* DIRECTION *
Copy each line of the entries that contains the word "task".

* GIVEN RECORDS *
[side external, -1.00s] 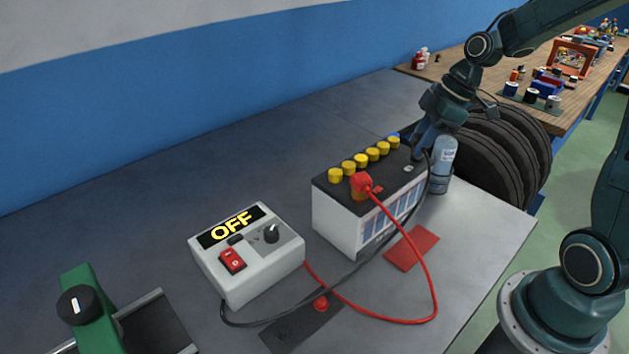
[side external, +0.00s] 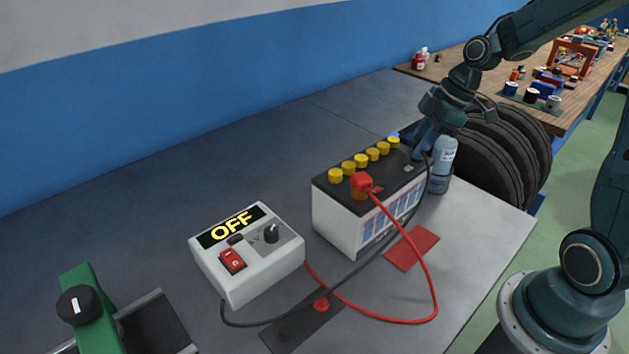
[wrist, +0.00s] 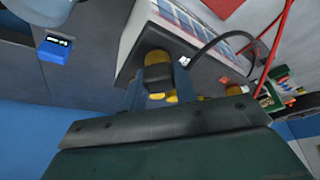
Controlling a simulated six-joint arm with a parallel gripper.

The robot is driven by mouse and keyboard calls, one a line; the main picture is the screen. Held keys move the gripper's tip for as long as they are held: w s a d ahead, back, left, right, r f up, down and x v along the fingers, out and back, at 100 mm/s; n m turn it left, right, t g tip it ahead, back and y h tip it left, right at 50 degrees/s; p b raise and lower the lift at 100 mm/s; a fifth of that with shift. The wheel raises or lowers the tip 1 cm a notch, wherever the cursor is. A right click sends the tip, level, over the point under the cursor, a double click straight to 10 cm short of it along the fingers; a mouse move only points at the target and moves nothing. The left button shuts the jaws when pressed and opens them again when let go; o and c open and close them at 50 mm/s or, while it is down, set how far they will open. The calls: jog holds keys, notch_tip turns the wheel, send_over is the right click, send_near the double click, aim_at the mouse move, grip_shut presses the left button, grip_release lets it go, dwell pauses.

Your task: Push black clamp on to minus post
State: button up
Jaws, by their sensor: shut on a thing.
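My gripper (side external: 420,152) is at the far right end of the battery (side external: 335,222), low over its top. It is shut on the black clamp (wrist: 156,60), which shows dark and yellowish between the two fingers in the wrist view. In the side view the clamp is mostly hidden by the gripper. The black cable (side external: 385,245) runs from there down the battery's front side to the charger (side external: 245,260). I cannot see the minus post, so I cannot tell whether the clamp touches it. The red clamp (side external: 361,182) sits at the battery's near end.
Yellow caps (side external: 360,160) line the battery's back edge. A pale blue bottle (side external: 444,160) stands close beside my gripper. The charger reads OFF. The red cable (side external: 434,290) loops across the front of the bench, over a red mat (side external: 412,247). Tyres (side external: 510,150) lie behind the bottle.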

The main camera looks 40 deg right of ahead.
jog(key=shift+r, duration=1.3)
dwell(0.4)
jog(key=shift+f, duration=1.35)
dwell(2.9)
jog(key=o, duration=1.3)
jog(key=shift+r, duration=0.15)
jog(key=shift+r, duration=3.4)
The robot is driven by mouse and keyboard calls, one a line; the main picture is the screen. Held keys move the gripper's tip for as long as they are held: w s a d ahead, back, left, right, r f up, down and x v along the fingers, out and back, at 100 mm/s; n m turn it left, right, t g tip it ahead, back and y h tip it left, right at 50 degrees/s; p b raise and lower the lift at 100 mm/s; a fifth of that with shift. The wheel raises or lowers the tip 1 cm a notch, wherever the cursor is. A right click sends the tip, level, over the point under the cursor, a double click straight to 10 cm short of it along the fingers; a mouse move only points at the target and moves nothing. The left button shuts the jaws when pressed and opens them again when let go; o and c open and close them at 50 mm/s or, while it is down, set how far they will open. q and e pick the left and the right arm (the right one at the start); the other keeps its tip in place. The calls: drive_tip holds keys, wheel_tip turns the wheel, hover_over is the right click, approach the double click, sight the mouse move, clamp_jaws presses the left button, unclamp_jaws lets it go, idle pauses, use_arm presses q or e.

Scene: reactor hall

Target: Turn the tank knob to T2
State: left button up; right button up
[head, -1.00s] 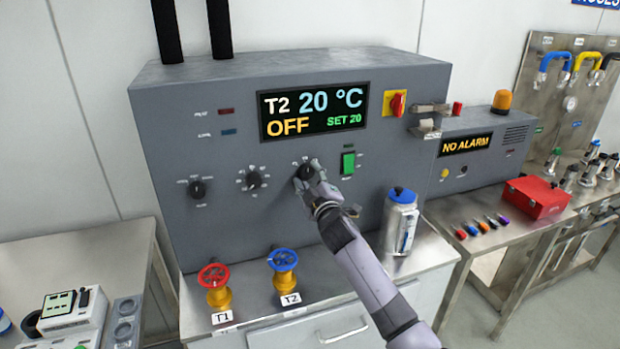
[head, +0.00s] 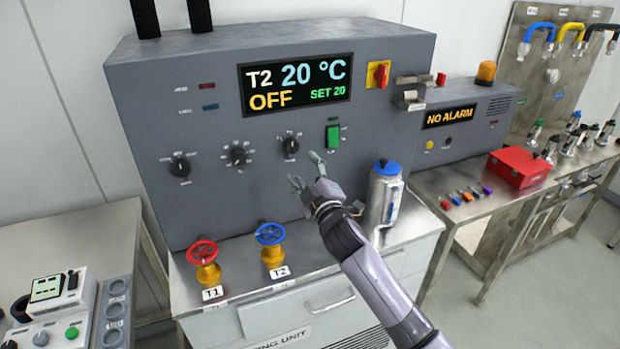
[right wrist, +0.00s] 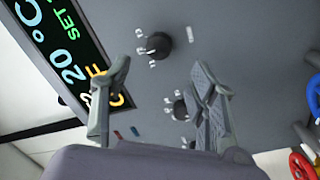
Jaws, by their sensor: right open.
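The grey control panel (head: 150,120) carries three black knobs: a left one (head: 179,165), a middle one (head: 238,156) and a right one (head: 290,146). Their small labels are too blurred to read. The display (head: 296,84) reads T2, 20 °C, OFF, SET 20. My right gripper (head: 306,170) is open and empty, just below and right of the right knob, apart from it. In the right wrist view a knob (right wrist: 158,44) shows beyond the spread fingers, with smaller knobs behind. My left gripper is not in view.
A red valve (head: 203,253) labelled T1 and a blue valve (head: 271,242) labelled T2 stand on the bench below. A silver canister (head: 383,200) with a blue lid stands right of my gripper. A green switch (head: 333,137) is right of the right knob.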

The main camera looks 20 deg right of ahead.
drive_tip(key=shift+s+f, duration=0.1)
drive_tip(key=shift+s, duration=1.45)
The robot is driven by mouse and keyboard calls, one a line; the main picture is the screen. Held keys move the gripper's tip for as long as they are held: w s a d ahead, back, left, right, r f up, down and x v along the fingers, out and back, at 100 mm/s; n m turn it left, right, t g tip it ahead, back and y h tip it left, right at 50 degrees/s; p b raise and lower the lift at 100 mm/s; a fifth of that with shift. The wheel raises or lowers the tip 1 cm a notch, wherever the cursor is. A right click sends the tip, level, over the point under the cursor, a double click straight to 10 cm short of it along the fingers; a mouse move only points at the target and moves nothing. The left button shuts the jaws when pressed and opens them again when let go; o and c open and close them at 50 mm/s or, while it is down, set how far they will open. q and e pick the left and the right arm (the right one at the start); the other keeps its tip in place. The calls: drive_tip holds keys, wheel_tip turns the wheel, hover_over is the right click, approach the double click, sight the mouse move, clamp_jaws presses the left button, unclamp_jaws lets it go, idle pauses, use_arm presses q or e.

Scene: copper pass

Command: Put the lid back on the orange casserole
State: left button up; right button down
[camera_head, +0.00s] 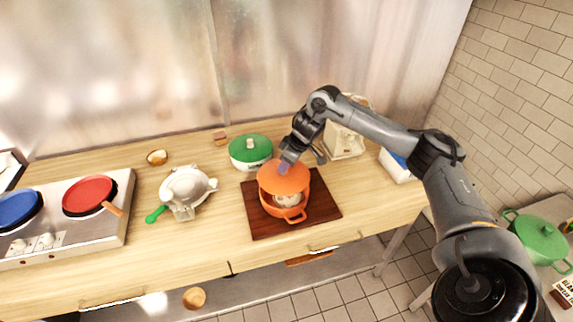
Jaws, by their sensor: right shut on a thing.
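The orange casserole (275,209) stands on a dark wooden board (326,211). Its orange lid (284,181) is over the back part of the pot and looks tilted, leaving the front open. Something pale shows inside the casserole (289,200). My right gripper (284,166) comes down from above and is shut at the top of the lid, around its knob, which the fingers hide. Whether the lid touches the rim cannot be told. My left gripper is not in view.
A green-lidded white pot (250,152) stands close behind the casserole. A pale appliance with a green handle (186,189) and a two-plate hob (65,215) are to the left. A cream appliance (345,141) stands behind right.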

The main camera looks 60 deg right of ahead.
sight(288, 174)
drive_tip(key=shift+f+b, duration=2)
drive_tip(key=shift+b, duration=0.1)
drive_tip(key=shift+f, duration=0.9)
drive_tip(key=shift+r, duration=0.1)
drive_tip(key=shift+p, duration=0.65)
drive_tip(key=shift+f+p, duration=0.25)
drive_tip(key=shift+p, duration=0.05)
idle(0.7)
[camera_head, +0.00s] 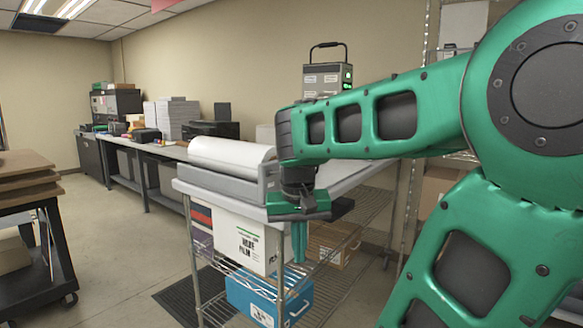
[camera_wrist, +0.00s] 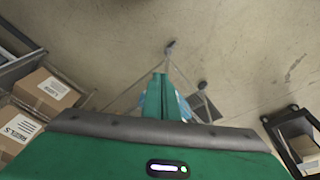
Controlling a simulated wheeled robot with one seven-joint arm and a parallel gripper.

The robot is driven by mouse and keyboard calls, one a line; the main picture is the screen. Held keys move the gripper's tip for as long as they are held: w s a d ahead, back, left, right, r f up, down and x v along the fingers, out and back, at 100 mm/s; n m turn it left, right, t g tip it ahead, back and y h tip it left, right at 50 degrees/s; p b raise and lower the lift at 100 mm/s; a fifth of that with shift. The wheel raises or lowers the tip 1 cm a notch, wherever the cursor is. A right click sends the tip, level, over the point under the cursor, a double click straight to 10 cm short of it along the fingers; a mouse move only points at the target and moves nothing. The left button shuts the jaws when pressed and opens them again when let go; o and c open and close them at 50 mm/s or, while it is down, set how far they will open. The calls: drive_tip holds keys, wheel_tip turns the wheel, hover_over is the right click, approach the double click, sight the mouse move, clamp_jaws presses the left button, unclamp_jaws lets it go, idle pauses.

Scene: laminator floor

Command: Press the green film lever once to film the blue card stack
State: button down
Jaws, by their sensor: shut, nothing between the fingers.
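My gripper (camera_head: 299,258) is shut and empty, pointing down in front of the near edge of the wire-shelf cart. In the wrist view its green fingers (camera_wrist: 167,82) are together, above the floor and the cart's lower parts. A grey machine with a large white film roll (camera_head: 232,157) lies on the cart top, left of my gripper. I cannot make out a green film lever apart from my own green arm. No blue card stack is recognisable; my arm hides part of the cart top.
The cart's lower shelves hold a white film box (camera_head: 245,243) and a blue box (camera_head: 268,297). A grey device with green lights (camera_head: 327,79) stands behind my arm. A dark cart with brown boards (camera_head: 22,178) is at left. Open floor lies between.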

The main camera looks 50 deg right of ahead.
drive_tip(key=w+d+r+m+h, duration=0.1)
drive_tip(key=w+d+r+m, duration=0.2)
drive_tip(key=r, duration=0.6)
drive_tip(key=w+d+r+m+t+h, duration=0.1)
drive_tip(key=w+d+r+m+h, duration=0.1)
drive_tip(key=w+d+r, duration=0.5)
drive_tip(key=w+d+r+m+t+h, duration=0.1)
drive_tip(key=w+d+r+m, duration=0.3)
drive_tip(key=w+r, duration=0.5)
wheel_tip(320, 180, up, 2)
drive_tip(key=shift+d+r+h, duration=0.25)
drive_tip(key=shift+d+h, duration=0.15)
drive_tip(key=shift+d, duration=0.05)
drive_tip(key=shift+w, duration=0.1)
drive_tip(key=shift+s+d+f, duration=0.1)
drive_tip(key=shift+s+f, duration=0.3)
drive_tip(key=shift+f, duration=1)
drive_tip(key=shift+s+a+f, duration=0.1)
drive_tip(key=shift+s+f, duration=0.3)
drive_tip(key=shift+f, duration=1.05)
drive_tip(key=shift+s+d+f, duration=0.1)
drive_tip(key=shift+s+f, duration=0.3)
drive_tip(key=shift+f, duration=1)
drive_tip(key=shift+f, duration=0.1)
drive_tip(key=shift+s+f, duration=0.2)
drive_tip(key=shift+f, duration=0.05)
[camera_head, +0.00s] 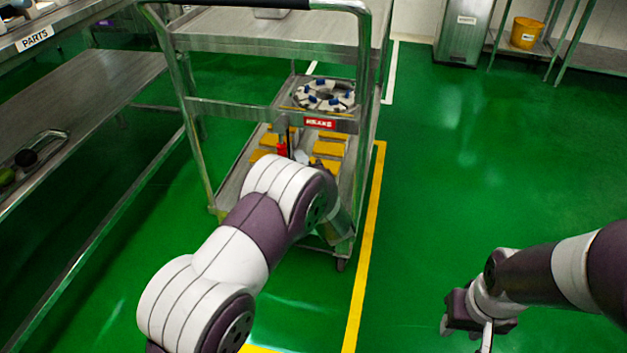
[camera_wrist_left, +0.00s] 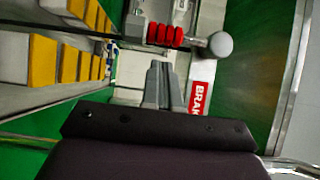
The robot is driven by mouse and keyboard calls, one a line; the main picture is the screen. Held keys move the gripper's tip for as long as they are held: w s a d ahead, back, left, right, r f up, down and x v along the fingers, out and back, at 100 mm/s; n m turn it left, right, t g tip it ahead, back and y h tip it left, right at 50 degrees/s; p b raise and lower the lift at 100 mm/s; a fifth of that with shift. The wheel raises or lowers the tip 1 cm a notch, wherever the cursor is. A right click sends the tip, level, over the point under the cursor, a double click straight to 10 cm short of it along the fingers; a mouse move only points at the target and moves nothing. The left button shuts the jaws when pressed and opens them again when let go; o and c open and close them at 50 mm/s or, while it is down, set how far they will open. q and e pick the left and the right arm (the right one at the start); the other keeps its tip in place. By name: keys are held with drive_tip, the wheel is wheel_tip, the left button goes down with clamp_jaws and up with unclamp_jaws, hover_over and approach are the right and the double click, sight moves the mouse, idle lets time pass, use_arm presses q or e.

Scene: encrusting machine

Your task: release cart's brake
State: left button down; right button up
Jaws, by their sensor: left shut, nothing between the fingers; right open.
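The metal cart (camera_head: 262,112) stands in the middle of the head view. A red brake sign (camera_head: 320,123) is on its front bar; part of it shows beside my fingers in the left wrist view (camera_wrist_left: 200,99). A red ribbed part (camera_wrist_left: 164,35) on a rod with a round grey knob (camera_wrist_left: 221,44) lies just beyond my left fingertips; a red part also shows in the head view (camera_head: 282,148). My left gripper (camera_wrist_left: 162,72) is shut and empty, apart from the red part; my arm hides it in the head view. My right gripper (camera_head: 480,334) is open over the floor, partly cut off.
Yellow blocks (camera_head: 328,148) and a round part with blue pieces (camera_head: 324,95) are on the cart. A parts rack (camera_head: 75,95) stands on the left. A metal bin (camera_head: 463,32) and shelf with a yellow bucket (camera_head: 526,33) stand at the back right. Green floor on the right is clear.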

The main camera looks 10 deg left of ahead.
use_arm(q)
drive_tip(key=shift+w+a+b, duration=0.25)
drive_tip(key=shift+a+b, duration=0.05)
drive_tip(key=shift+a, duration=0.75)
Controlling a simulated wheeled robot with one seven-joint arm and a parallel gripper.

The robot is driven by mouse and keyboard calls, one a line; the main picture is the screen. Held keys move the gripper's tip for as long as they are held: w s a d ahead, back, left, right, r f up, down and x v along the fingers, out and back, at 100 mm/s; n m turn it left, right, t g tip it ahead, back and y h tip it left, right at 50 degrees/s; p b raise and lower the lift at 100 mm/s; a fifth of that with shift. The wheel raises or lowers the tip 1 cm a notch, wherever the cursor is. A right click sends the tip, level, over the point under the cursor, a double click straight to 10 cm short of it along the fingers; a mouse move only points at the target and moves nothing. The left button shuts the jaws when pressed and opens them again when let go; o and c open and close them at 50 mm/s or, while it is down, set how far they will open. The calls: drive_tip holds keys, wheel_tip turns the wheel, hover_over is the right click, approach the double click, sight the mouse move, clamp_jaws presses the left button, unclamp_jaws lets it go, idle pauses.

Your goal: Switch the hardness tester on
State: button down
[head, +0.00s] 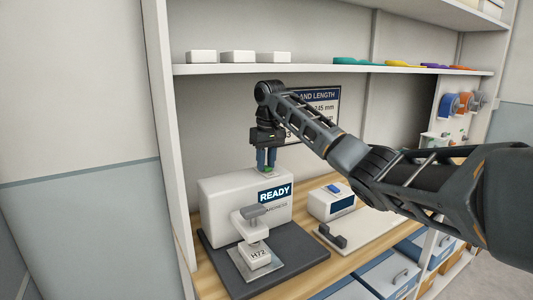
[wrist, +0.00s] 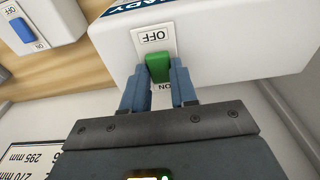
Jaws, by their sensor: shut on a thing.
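The hardness tester (head: 222,207) is a white machine on a dark base, with a lit display (head: 275,193) reading READY. Its green switch (wrist: 159,68) sits on top, on a plate with OFF at one end and ON at the other. The switch stands toward the ON end and partly covers that label. My gripper (head: 266,166) reaches down from above onto the top of the tester. In the wrist view my gripper (wrist: 159,88) has its two blue fingers closed on either side of the switch.
A block marked H72 (head: 258,256) sits under the tester's head. To the right is a white box (head: 324,205) with a blue switch (wrist: 22,30). A dark bracket (head: 331,236) stands on a pale board. A shelf (head: 230,70) with white boxes and coloured insoles runs above.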

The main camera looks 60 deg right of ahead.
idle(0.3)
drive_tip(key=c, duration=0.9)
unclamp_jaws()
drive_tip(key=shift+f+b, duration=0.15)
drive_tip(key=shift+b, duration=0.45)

* REPLY TO THE EXERCISE *
Your task: Push black clamp on to minus post
Your task: release cart's brake

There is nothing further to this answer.